Available data ::

====================

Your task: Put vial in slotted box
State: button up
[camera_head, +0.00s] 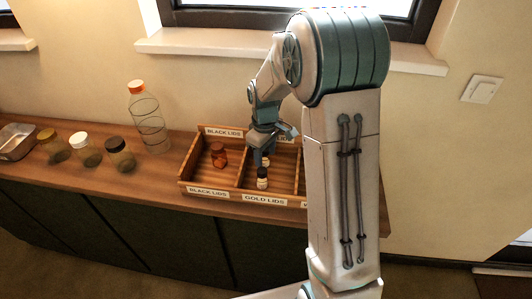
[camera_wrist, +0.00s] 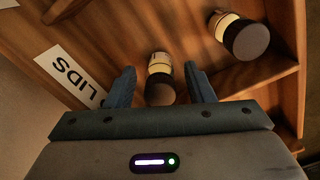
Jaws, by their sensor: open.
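The slotted wooden box (camera_head: 183,168) stands on the counter, with labels reading BLACK LIDS and GOLD LIDS on its front. A small dark-capped vial with a pale label (camera_head: 262,180) stands in the middle compartment. My gripper (camera_head: 257,158) is over this compartment, pointing down. In the wrist view, my gripper (camera_wrist: 160,69) is open, with a dark-capped vial (camera_wrist: 160,64) between its fingers and visible gaps at both sides. A second dark-capped vial (camera_wrist: 238,36) lies at upper right there. My arm hides the box's right part in the head view.
Left of the box are a tall orange-capped bottle (camera_head: 148,120), several lidded jars, including a white-lidded one (camera_head: 85,149), and a metal tray (camera_head: 15,142). Wooden dividers bound the compartments.

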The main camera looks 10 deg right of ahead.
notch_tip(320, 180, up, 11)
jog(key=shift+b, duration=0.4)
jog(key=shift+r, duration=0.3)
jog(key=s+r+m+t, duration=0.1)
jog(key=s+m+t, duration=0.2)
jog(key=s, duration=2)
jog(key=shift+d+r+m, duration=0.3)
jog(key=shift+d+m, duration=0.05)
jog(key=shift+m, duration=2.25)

====================

Written task :: Word for word, quote the full listing, omitting every picture.

Correct output ::
Your task: Put vial in slotted box
State: button up
[camera_head, +0.00s] 
[camera_wrist, +0.00s] 
Jaws, by their sensor: open.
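The slotted wooden box (camera_head: 183,168) stands on the counter, with labels reading BLACK LIDS and GOLD LIDS on its front. A small dark-capped vial with a pale label (camera_head: 262,180) stands in the middle compartment. My gripper (camera_head: 257,158) is over this compartment, pointing down. In the wrist view, my gripper (camera_wrist: 160,69) is open, with a dark-capped vial (camera_wrist: 160,64) between its fingers and visible gaps at both sides. A second dark-capped vial (camera_wrist: 238,36) lies at upper right there. My arm hides the box's right part in the head view.
Left of the box are a tall orange-capped bottle (camera_head: 148,120), several lidded jars, including a white-lidded one (camera_head: 85,149), and a metal tray (camera_head: 15,142). Wooden dividers bound the compartments.

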The main camera looks 10 deg right of ahead.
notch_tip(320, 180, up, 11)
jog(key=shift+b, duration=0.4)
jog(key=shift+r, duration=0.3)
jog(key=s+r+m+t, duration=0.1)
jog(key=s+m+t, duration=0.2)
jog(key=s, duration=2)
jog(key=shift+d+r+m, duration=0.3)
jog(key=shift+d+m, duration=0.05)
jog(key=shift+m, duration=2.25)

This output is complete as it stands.